● **Input rows**:

::::::

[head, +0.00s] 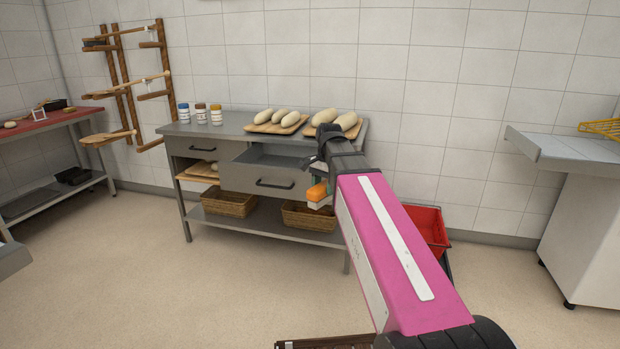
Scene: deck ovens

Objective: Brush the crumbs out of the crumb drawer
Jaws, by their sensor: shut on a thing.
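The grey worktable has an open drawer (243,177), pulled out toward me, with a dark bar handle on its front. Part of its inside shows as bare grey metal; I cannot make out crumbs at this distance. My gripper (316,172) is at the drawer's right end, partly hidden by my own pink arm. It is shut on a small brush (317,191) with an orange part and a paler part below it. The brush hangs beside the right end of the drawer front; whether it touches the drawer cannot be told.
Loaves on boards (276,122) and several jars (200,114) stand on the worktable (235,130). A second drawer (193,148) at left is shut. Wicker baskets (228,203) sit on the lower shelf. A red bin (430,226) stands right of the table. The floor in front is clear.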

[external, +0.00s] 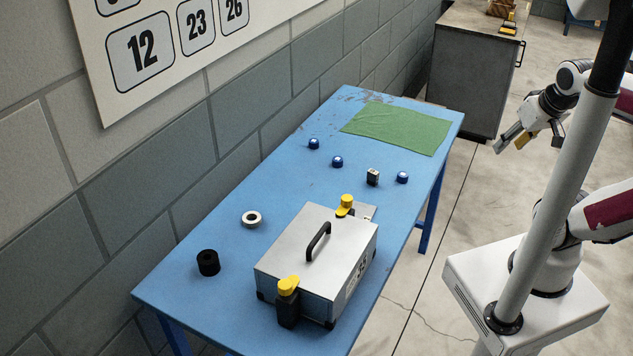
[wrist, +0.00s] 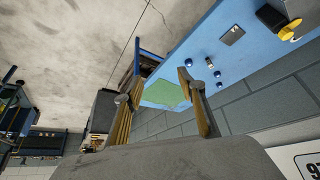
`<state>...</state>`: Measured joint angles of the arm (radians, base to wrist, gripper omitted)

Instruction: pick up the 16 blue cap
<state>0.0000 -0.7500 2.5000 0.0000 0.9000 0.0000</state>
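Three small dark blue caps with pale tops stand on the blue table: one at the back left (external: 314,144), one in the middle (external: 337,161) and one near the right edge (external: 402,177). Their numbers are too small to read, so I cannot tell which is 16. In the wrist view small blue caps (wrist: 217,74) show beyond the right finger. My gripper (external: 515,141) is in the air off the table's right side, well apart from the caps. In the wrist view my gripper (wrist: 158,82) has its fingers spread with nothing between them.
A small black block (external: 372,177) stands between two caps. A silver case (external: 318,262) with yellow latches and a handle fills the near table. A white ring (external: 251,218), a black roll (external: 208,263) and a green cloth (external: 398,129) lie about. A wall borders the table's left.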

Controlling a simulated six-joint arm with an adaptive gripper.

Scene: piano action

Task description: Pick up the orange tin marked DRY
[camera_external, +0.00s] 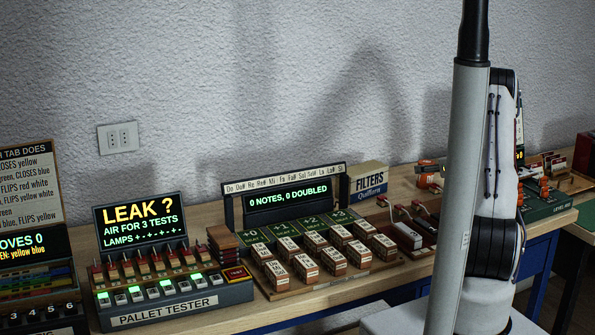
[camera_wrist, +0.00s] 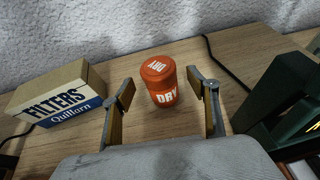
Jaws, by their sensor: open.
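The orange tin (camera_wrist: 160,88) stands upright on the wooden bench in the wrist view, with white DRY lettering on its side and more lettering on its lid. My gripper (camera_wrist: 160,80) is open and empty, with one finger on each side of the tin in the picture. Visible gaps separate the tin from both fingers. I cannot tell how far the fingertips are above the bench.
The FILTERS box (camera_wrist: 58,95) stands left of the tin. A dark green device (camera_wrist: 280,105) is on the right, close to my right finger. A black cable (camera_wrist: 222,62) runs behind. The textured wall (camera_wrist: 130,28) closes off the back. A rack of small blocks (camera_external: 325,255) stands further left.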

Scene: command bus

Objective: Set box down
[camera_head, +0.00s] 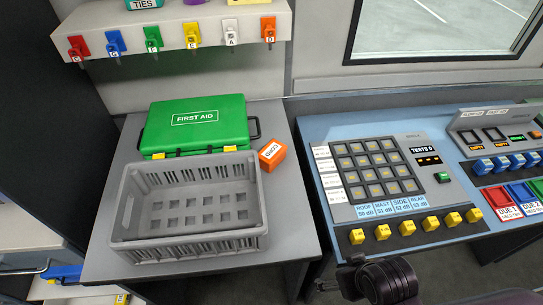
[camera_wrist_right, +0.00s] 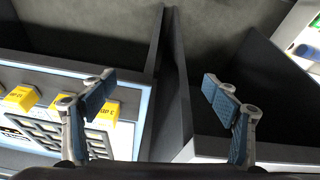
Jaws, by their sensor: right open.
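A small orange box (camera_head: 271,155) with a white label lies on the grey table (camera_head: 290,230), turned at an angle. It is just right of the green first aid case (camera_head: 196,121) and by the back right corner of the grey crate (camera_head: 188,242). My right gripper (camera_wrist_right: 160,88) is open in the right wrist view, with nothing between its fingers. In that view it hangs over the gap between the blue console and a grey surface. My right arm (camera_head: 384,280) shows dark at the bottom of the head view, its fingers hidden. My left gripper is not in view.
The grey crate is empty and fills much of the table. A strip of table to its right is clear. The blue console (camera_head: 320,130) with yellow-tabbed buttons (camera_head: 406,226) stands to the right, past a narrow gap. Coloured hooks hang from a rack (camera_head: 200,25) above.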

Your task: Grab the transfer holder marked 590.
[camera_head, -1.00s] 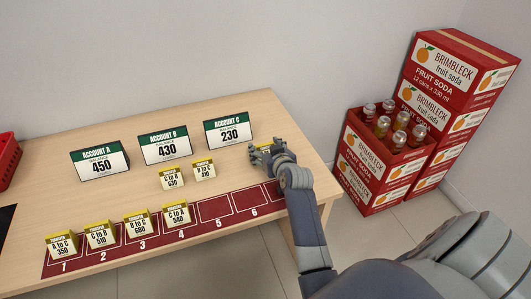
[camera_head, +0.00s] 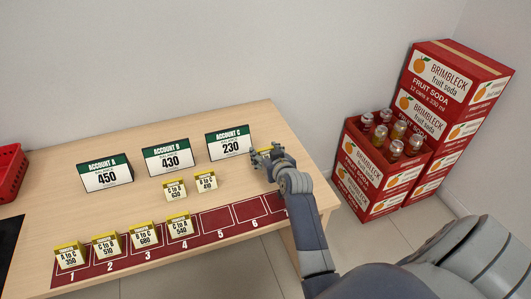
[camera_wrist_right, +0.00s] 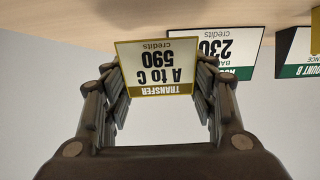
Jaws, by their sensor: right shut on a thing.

::::::

● **What is being asked**:
Retype all of the entries exactly as written, leaving out any images.

● **The reply**:
[head, +0.00s] 
Scene: deck ovens

Objective: Brush the crumbs out of the crumb drawer
Jaws, by their sensor: shut on a thing.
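The grey worktable has an open drawer (243,177), pulled out toward me, with a dark bar handle on its front. Part of its inside shows as bare grey metal; I cannot make out crumbs at this distance. My gripper (316,172) is at the drawer's right end, partly hidden by my own pink arm. It is shut on a small brush (317,191) with an orange part and a paler part below it. The brush hangs beside the right end of the drawer front; whether it touches the drawer cannot be told.
Loaves on boards (276,122) and several jars (200,114) stand on the worktable (235,130). A second drawer (193,148) at left is shut. Wicker baskets (228,203) sit on the lower shelf. A red bin (430,226) stands right of the table. The floor in front is clear.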

[external, +0.00s] 
[wrist, +0.00s] 
`<state>...</state>`: Measured joint angles of the arm (radians, base to wrist, gripper omitted)

Instruction: pick up the 16 blue cap
<state>0.0000 -0.7500 2.5000 0.0000 0.9000 0.0000</state>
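Three small dark blue caps with pale tops stand on the blue table: one at the back left (external: 314,144), one in the middle (external: 337,161) and one near the right edge (external: 402,177). Their numbers are too small to read, so I cannot tell which is 16. In the wrist view small blue caps (wrist: 217,74) show beyond the right finger. My gripper (external: 515,141) is in the air off the table's right side, well apart from the caps. In the wrist view my gripper (wrist: 158,82) has its fingers spread with nothing between them.
A small black block (external: 372,177) stands between two caps. A silver case (external: 318,262) with yellow latches and a handle fills the near table. A white ring (external: 251,218), a black roll (external: 208,263) and a green cloth (external: 398,129) lie about. A wall borders the table's left.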

Controlling a simulated six-joint arm with an adaptive gripper.

Scene: piano action

Task description: Pick up the orange tin marked DRY
[camera_external, +0.00s] 
[camera_wrist, +0.00s] 
Jaws, by their sensor: open.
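The orange tin (camera_wrist: 160,88) stands upright on the wooden bench in the wrist view, with white DRY lettering on its side and more lettering on its lid. My gripper (camera_wrist: 160,80) is open and empty, with one finger on each side of the tin in the picture. Visible gaps separate the tin from both fingers. I cannot tell how far the fingertips are above the bench.
The FILTERS box (camera_wrist: 58,95) stands left of the tin. A dark green device (camera_wrist: 280,105) is on the right, close to my right finger. A black cable (camera_wrist: 222,62) runs behind. The textured wall (camera_wrist: 130,28) closes off the back. A rack of small blocks (camera_external: 325,255) stands further left.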

Scene: command bus

Objective: Set box down
[camera_head, +0.00s] 
[camera_wrist_right, +0.00s] 
Jaws, by their sensor: right open.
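A small orange box (camera_head: 271,155) with a white label lies on the grey table (camera_head: 290,230), turned at an angle. It is just right of the green first aid case (camera_head: 196,121) and by the back right corner of the grey crate (camera_head: 188,242). My right gripper (camera_wrist_right: 160,88) is open in the right wrist view, with nothing between its fingers. In that view it hangs over the gap between the blue console and a grey surface. My right arm (camera_head: 384,280) shows dark at the bottom of the head view, its fingers hidden. My left gripper is not in view.
The grey crate is empty and fills much of the table. A strip of table to its right is clear. The blue console (camera_head: 320,130) with yellow-tabbed buttons (camera_head: 406,226) stands to the right, past a narrow gap. Coloured hooks hang from a rack (camera_head: 200,25) above.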

Your task: Grab the transfer holder marked 590.
[camera_head, -1.00s] 
[camera_head, +0.00s] 
[camera_wrist_right, +0.00s] 
Jaws, by their sensor: right shut on a thing.

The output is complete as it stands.